En effet, j’ai prêté serment en 2016 et j’ai amené beaucoup de reformes à la Mairie. Un exemple. Depuis 1972, on prélève l’argent sur le salaire des fonctionnaires de la Mairie mais cela n’est jamais versé pour permettre à ceux-là de bien jouir de leur retraite. C’est criminel. Nous avons payé dix mois et l’actuel Directeur de la Caisse Nationale de la Sécurité Sociale (CNSS) est venu à notre rencontre pour nous féliciter car aucun Maire n’a fait cela depuis 1972. Cela a fait 2 milliards de FCFA d’arriéré de pension prélevées et non reversées. Il nous a encouragé à payer une somme en plusieurs mensualités pour compenser. Au bout de 8 mois, cette somme est payée. Les retraités de la Maire sont pris en compte sans arriérés.

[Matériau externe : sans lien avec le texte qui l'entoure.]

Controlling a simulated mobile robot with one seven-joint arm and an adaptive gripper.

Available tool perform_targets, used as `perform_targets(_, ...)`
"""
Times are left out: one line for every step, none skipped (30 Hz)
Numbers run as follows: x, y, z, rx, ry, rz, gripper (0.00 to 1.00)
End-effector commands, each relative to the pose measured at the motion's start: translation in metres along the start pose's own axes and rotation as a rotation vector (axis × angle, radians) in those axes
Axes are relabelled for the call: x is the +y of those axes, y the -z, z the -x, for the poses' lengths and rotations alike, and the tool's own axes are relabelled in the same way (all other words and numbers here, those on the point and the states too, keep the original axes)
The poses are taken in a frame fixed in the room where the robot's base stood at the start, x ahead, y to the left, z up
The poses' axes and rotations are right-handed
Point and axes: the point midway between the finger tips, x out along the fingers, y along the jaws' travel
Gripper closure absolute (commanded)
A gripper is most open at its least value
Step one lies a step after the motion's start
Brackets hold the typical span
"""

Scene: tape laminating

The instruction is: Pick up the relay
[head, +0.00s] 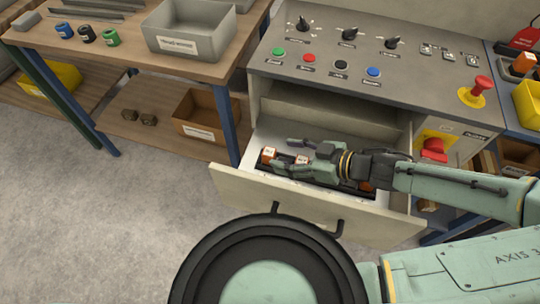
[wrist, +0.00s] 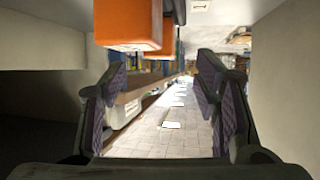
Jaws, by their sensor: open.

Je ne recule pas, je me bats pour cette Mairie qui manque des moyens de sa politique. Nos actions, nos voyages à l’extérieure permettent aujourd’hui de mobiliser les bailleurs pour financer le plan énergétique. Nous portons la RCA sur l’araigne internationale. Il faut de la crédibilité pour se faire appuyer.